Les conséquences de ce foisonnement sont évidentes. En premier lieu, les textes, souvent adoptés au son du canon et en fonction de considérations électoralistes, se révèlent parfois inapplicables : pour ne prendre que deux exemples significatifs, la loi contre les regroupements dans les halls d’immeubles n’a été de quasiment aucun effet et le fameux « décret anti-cagoules » n’a presque aucune chance de pouvoir être appliqué, de l’aveu même des policiers. Lorsque, parfois, les textes répondent à des demandes précises, l’absence de moyens donnés pour leur application empêche toute évolution réelle du problème qui en était à l’origine : la collégialité de l’instruction, pourtant votée à l’unanimité du Parlement, n’a ainsi jamais été mise en œuvre. Pire, les lois votées, du fait même de leurs conditions d’irruption sur l’agenda politique et d’élaboration, génèrent deux effets pervers qui freinent l’action des institutions : insécurité juridique endémique et aggravation des symptômes auxquels la loi était censée répondre. Ainsi, les dispositifs destinés à endiguer la prostitution n’ont fait qu’aggraver la situation des personnes prostituées. La multiplication outrageuse des priorités gouvernementales (racolage passif, chiens dangereux, voyageurs sans titre de transport, guet-apens et embuscades, bandes de garçons et de filles, violences conjugales, téléchargement illégal et d’autres encore) a totalement désorienté et engorgé les services de justice, de police et de gendarmerie qui ne sont même plus en mesure de faire face aux besoins de la population.

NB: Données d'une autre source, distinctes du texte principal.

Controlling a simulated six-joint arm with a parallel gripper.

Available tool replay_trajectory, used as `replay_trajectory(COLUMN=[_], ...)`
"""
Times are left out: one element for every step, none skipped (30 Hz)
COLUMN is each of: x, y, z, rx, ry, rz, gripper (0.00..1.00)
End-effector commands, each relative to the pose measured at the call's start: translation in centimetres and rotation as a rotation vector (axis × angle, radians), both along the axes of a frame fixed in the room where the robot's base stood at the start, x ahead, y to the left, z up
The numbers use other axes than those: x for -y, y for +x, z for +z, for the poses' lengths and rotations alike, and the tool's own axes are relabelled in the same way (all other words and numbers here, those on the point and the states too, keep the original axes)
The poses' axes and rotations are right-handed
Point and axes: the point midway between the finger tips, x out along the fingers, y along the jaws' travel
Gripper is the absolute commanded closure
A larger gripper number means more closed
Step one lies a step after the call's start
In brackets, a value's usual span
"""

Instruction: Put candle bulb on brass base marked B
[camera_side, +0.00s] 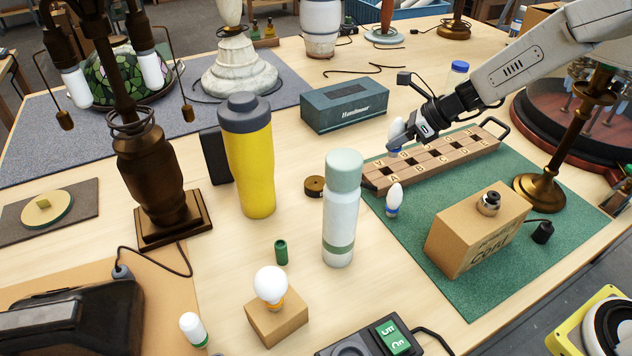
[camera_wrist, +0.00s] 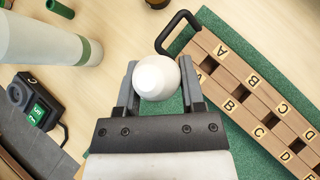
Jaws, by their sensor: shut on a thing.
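My gripper (camera_side: 401,137) is shut on a white bulb (camera_side: 396,124) with a blue band low on it, above the rack's near left end. In the wrist view the gripper (camera_wrist: 158,82) has its jaws on either side of the white, round-looking bulb (camera_wrist: 156,72). A second candle bulb (camera_side: 394,196) with a blue collar stands upright on the green mat in front of the rack. The lettered wooden rack (camera_side: 440,163) also shows in the wrist view (camera_wrist: 262,100), with A, B, C and D legible. I cannot make out a B on any brass base.
A cardboard box (camera_side: 470,240) with a metal socket (camera_side: 489,203) on top stands on the green mat (camera_side: 545,270). A brass lamp stand (camera_side: 541,190) rises on the right. A tall white bottle (camera_side: 340,215), yellow tumbler (camera_side: 248,165) and dark Handimax box (camera_side: 345,105) stand left of the gripper.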

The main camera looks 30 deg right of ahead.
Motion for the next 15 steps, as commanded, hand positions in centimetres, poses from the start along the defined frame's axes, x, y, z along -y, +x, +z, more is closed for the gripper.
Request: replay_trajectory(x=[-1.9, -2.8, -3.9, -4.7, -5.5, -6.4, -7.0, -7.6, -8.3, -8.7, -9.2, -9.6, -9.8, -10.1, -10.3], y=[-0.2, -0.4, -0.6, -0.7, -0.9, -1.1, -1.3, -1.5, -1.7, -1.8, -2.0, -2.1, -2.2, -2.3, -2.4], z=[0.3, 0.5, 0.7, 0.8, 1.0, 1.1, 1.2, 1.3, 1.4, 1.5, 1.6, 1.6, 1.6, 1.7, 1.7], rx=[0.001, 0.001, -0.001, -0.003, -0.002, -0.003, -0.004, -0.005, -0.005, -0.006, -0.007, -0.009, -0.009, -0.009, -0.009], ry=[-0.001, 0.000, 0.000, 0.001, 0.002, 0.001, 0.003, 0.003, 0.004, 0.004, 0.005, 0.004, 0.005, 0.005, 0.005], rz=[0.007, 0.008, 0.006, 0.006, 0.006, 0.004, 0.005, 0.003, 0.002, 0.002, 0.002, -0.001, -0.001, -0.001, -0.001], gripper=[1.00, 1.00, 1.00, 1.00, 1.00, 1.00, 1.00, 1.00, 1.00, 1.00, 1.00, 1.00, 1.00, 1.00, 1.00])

Au-delà, l’affichage arrogant par le pouvoir de la supériorité de l’attitude compassionnelle sur l’analyse juridique produit ses effets dans l’ordre juridique même : le quinquennat qui s’achève a été, de loin, celui où le Conseil constitutionnel aura le plus invalidé de dispositions nouvelles, et parfois des lois entières : loi sur la rétention de sûreté, sur l’inceste, LOPPSI 2 ou encore loi dite HADOPI. Quant aux critiques de la France par les institutions internationales, jamais elles n’auront été aussi nombreuses, de la commissaire européenne chargée de la justice au comité des droits de l’enfant des Nations Unies en passant par le commissaire aux droits de l’Homme du Conseil de l’Europe. Mais le pouvoir n’a cure de ces objections – on pourrait même gager qu’elles le servent : la « neutralisation » des lois votées n’est-elle pas le gage de la possibilité d’en proposer d’autres de plus en plus répressives, et d’alimenter toujours davantage la machine à communiquer qu’est devenue la politique pénale ?
Dans ce contexte d’ « hyper-pénalisation », la prévention a été largement délaissée jusqu’à ce que les émeutes de 2005 obligent le ministre de l’Intérieur à réinvestir ce domaine. Dès 2002, le ton est donné, particulièrement en ce qui concerne la police de proximité qui est vertement critiquée – et caricaturée : « les policiers ne sont pas des travailleurs sociaux ». Pourtant, malgré leur diversité, les analyses des émeutes convergent toutes ou presque vers la dénonciation de l’impact négatif du changement de doctrine policière. Le besoin de proximité et de dialogue entre police et population est criant. Depuis, de timides tentatives pour relancer une forme de police de proximité voient le jour régulièrement (unités territoriales de quartier, brigades spécialisées de terrain, patrouilleurs…). Ces analyses mettent également l’accent sur les graves inégalités dont souffrent les habitants des quartiers d’habitat social – le taux de chômage des jeunes y est de 17 points supérieur à celui des jeunes des autres quartiers. Malgré l’ampleur du désastre, ces émeutes n’accoucheront que d’une loi deux ans plus tard – loi qui aurait dû être la première loi exclusivement consacrée à la prévention en France, mais qui est apparue en raison de son contenu comme une nouvelle loi répressive.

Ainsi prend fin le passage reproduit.